*Instruction*
From the listing below, select every line where the word "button" appears.

*Collected data*
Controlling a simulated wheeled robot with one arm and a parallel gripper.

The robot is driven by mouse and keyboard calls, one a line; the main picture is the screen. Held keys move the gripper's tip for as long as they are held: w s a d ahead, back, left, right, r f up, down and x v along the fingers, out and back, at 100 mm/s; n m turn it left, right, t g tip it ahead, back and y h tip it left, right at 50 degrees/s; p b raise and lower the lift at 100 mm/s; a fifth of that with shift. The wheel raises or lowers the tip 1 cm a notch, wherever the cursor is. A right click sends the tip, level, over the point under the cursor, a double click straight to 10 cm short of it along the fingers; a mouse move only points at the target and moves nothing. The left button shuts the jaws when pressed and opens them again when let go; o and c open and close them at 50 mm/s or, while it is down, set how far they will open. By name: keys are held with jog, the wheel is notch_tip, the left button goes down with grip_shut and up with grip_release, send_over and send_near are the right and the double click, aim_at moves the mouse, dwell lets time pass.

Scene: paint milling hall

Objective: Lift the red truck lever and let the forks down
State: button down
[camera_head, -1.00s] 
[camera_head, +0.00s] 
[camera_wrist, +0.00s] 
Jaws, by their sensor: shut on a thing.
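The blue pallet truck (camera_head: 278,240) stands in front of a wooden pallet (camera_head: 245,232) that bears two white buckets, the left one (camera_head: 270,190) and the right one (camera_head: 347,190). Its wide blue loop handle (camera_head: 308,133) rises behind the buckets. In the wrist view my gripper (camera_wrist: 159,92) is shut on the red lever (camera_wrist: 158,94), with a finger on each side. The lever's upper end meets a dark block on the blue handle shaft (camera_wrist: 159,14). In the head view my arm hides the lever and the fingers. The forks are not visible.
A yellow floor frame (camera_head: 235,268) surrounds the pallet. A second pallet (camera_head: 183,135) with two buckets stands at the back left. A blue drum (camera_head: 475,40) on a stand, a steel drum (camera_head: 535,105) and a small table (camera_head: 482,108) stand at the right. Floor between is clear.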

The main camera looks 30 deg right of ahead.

*Result*
The robot is driven by mouse and keyboard calls, one a line; the main picture is the screen. Held keys move the gripper's tip for as long as they are held: w s a d ahead, back, left, right, r f up, down and x v along the fingers, out and back, at 100 mm/s; n m turn it left, right, t g tip it ahead, back and y h tip it left, right at 50 degrees/s; p b raise and lower the lift at 100 mm/s; a fifth of that with shift. The wheel raises or lowers the tip 1 cm a notch, wherever the cursor is. A right click sends the tip, level, over the point under the cursor, a double click straight to 10 cm short of it along the fingers; a mouse move only points at the target and moves nothing. The left button shuts the jaws when pressed and opens them again when let go; o and c open and close them at 50 mm/s or, while it is down, set how far they will open. By name: keys are held with jog, the wheel is notch_tip, the left button goes down with grip_shut and up with grip_release, send_over and send_near are the right and the double click, aim_at moves the mouse, dwell lets time pass.
State: button down

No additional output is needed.